━━━━━ Data section

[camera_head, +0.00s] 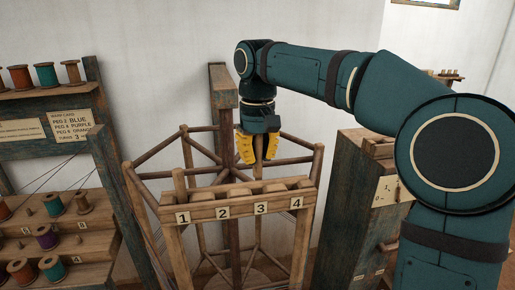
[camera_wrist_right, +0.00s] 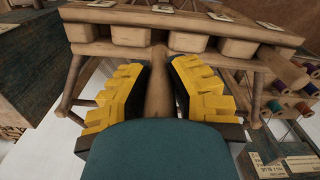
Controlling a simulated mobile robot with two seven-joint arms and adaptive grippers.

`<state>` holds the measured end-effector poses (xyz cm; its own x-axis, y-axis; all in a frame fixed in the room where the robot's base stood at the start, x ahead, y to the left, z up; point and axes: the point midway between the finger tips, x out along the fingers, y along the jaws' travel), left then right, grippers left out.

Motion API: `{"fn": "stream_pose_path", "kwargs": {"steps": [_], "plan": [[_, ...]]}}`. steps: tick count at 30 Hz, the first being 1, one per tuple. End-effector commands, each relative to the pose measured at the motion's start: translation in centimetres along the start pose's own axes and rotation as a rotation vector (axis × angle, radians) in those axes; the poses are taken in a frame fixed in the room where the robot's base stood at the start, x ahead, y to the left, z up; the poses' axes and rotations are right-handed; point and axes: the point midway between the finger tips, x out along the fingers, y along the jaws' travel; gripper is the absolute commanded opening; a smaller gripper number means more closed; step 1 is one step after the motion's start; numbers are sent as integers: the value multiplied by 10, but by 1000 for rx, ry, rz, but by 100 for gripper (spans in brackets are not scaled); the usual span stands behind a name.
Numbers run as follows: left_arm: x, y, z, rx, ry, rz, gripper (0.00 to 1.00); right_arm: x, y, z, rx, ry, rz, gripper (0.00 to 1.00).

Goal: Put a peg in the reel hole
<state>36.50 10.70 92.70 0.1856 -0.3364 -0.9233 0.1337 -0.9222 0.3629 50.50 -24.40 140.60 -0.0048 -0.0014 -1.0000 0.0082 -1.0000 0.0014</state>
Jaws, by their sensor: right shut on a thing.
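My right gripper (camera_head: 258,150), with yellow finger pads, is above and behind the numbered rail of the wooden reel frame (camera_head: 210,212). It is shut on a slim wooden peg (camera_wrist_right: 159,88), which also shows between the pads in the right wrist view (camera_wrist_right: 160,98). The peg points toward the blocks of the rail (camera_wrist_right: 130,36). I cannot tell whether its far end is touching the frame or sits in a hole. No reel hole shows clearly. My left gripper is not in view.
The rail has labels 1 to 4. Angled wooden bars (camera_head: 155,175) surround it. At left, a stepped rack (camera_head: 90,238) holds several thread spools, below a shelf and warp card (camera_head: 70,125). A dark cabinet (camera_head: 350,215) stands close on the right.

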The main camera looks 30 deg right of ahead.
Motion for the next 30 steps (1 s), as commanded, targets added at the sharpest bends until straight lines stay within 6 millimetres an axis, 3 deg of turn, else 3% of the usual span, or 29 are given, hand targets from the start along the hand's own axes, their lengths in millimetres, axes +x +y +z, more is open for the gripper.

━━━━━━━━━━

Lines that include the word "grippers" — how many are there in the data? Answer with the number alone.

- Response:
2